It’s A Whimsical Life
“Whimsy” has stepped into the spotlight. The concept of cultivating “whimsical habits” is lighting up social media, with echoes of similar iterations. Slow living. The Soft Girl Era. Plant ladies. Anything referencing living off the grid.
But maybe whimsy offers a subtly different intention.
From an etymological standpoint, whimsy is rooted in play. The word “whimwham” was used to describe a decorative trinket or a toy in the sixteenth century. Over time, the word evolved to include following an impulse. No matter its context, whimsy has always been used to describe something unnecessary - even fanciful.
When I think of whimsy, I reflect on the creatives who embody its shiniest expression. I believe Mary Oliver was one of literary history’s more whimsical poets. The way Oliver approached poetry (and life generally) offers a practical guide map for people wanting to imbue their lives with more whimsy. Though her life and work hold countless lessons, Oliver offers three powerful pathways for people seeking more playful, creative lives. Or even simply better ones.
Revel in the natural world
By her own admission, Oliver suffered a brutal childhood filled with abuse. She often escaped into the woods. She would spend hours wandering there, and she took this habit with her into adulthood. Oliver famously wrote that, “Attention is the beginning of devotion.” She took the time to notice the landscape. The vegetation. The animals. The signs of humanity, always creeping closer.
For Oliver, the natural world was equal parts inspiration, escape, and an anchor line. Oliver took solace in the intimate knowledge that the world goes on. No matter the hardships of her individual experience, Oliver knew that nature would proceed, unmoved.
As Oliver wrote in “Wild Geese,” “Whoever you are, no matter how lonely, / the world offers itself to your imagination, / calls to you like the wild geese, harsh and exciting - / over and over announcing your place / in the order of things.”
Nature has a way of putting our lives into perspective, and whimsy might be our best effort to express our awe for it. While some are already portraying this new whimsy movement as a marketing scheme, Oliver knew that true whimsy doesn’t need a financial investment. Instead, it requires a childlike instinct for wonder. Nature, with its beauty and its rhythm, can be relied upon to nurture that instinct.

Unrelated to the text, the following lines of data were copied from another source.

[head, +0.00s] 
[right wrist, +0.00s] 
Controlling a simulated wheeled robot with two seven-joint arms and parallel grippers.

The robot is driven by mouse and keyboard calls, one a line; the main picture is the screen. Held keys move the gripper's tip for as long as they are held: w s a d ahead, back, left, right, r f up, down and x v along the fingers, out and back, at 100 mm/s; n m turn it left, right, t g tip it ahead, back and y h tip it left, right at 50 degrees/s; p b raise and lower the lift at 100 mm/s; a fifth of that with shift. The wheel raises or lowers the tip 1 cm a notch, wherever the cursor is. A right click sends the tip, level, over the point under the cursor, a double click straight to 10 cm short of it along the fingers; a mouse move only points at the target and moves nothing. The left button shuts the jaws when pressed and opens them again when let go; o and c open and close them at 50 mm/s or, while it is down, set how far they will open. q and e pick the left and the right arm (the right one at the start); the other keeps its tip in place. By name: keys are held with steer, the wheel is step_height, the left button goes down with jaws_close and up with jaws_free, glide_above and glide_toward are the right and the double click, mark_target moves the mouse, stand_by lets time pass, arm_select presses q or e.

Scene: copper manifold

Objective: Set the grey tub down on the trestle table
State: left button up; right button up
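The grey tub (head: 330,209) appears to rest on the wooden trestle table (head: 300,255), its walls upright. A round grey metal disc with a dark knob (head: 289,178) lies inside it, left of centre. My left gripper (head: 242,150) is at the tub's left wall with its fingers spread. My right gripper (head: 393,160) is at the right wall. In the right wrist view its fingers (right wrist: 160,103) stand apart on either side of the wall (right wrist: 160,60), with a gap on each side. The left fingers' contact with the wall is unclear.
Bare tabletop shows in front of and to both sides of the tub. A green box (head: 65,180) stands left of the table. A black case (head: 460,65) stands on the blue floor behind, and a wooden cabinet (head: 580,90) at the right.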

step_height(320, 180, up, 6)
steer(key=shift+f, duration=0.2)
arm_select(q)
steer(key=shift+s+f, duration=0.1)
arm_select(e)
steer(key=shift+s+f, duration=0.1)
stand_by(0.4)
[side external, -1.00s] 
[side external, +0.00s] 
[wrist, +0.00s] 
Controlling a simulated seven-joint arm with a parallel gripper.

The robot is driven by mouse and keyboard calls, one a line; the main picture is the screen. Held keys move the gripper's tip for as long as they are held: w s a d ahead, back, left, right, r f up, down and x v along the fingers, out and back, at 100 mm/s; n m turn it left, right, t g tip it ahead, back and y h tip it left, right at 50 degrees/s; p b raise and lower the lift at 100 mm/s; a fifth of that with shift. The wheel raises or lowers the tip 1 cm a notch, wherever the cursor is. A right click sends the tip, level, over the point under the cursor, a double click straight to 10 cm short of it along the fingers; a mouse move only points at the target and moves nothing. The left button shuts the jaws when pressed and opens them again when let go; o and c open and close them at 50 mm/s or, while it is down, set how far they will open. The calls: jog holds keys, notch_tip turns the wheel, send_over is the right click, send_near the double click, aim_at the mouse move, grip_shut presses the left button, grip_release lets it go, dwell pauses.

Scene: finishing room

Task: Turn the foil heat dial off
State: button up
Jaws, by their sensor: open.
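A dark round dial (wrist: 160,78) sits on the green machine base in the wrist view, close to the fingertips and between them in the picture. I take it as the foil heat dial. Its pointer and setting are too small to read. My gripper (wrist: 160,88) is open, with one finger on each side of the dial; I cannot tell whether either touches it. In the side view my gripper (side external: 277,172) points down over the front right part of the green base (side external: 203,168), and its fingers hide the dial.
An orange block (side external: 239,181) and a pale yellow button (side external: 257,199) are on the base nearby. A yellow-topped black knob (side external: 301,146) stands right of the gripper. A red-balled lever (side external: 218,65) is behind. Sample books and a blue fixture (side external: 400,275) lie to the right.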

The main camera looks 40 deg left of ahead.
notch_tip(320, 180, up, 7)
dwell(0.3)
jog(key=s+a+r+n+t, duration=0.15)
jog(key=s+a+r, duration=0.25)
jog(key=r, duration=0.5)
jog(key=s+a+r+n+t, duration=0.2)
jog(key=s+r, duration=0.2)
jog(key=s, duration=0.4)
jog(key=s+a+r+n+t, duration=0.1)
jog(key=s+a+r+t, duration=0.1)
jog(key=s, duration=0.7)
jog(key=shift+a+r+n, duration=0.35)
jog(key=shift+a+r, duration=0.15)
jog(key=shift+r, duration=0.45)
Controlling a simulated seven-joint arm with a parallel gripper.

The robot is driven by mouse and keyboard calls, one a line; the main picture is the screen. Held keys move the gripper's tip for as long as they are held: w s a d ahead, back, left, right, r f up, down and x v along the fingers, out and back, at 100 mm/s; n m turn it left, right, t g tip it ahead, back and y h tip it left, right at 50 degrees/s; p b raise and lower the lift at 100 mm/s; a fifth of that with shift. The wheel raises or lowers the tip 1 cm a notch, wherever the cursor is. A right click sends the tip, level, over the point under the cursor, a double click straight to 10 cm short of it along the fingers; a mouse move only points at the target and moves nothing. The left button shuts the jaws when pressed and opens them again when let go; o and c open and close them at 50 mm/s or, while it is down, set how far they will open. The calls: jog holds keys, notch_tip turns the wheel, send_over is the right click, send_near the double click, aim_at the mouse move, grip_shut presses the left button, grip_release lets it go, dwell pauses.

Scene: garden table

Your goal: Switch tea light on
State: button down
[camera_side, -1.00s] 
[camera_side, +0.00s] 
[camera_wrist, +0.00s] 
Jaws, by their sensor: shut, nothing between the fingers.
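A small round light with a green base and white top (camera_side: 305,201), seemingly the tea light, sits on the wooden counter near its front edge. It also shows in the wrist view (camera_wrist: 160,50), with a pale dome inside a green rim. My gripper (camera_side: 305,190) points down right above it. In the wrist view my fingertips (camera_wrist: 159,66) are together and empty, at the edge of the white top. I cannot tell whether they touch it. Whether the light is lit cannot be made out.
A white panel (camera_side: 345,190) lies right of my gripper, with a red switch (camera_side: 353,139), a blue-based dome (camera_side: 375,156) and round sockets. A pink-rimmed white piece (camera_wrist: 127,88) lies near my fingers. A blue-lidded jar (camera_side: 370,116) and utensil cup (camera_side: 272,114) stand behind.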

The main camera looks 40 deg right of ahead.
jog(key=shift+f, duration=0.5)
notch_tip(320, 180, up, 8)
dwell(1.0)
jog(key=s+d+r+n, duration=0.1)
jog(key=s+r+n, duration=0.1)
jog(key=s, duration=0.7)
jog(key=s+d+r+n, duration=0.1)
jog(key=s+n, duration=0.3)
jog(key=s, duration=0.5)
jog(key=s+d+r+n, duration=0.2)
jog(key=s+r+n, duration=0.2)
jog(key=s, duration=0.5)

Follow your creative impulses
In its earliest stages, Oliver referred to her process of writing poetry as “scribbling.” Her terminology makes me smile (and likely took the pressure off the seeds of her poetry), but the word belies her dedication to her creativity. She rose before sunrise, often walking with a notebook in hand. While wandering in the natural world, Oliver engaged with words as much as she did the world around her.
In Oliver’s A Poetry Handbook, she describes creativity as an access point to a person’s deepest self: the “part of the psyche that works in concert with consciousness and supplies a necessary part of the poem - a heart of the star as opposed to the shape of a star, let us say - exists in a mysterious, unmapped zone: not unconscious, not subconscious, but cautious.”
Oliver knew that whimsy isn’t only reflected in outward displays. True whimsy, whether through play or an impulse to create, is about going inward. It’s understanding that people’s impulses reveal something about the kind of life they want to live and what they believe to be true.
And, of course, the people they wish to be.
Discipline is the portal
Whimsy has a head-in-the-clouds quality. In the 17th century, a “whimling” was a derisive term to describe “a person full of whims.” But Oliver knew that a whimsical life is woven into being through consistent habits. For Oliver, she demonstrated her discipline through her daily routine. She woke early, walked, and wrote every single day. Oliver encouraged students to keep the same “appointment.”
Oliver understood that whimsy finds people only after they’ve shown up to meet it.
While Oliver’s discipline required physical effort (waking early, walking far), she also devoted her life to a mental discipline. She worked to protect her outlook. Despite enduring suffering in her most formative years, Oliver looked for the light throughout her life.
Some believe that this current whimsical movement is a reaction to political unrest, a reflection of general unease at the state of the world. Oliver understood better than most what it means to be a survivor. While she expressed anger for impact of the abuse she suffered and for the “loss of years,” Oliver found her own way forward, saying, “Well, I saved my own life, by finding a place that wasn’t in that house. That was my secret.”
Whimsy, then, can be a counterpoint to the world’s darkness. It’s a form of quiet rebellion. Though we cannot control the assault of the morning’s headlines, we can choose to take a walk. To create something beautiful. To attempt to harness our sense of wonder as soon as it arrives, and to pocket it for later.
In “Poem 102: When Death Comes,” Oliver wrote: “When it’s over, I want to say: all my life / I was a bride married to amazement. / I was the bridegroom, taking the world into my arms.”
Maybe the most whimsical among us will be lucky enough to know that same embrace.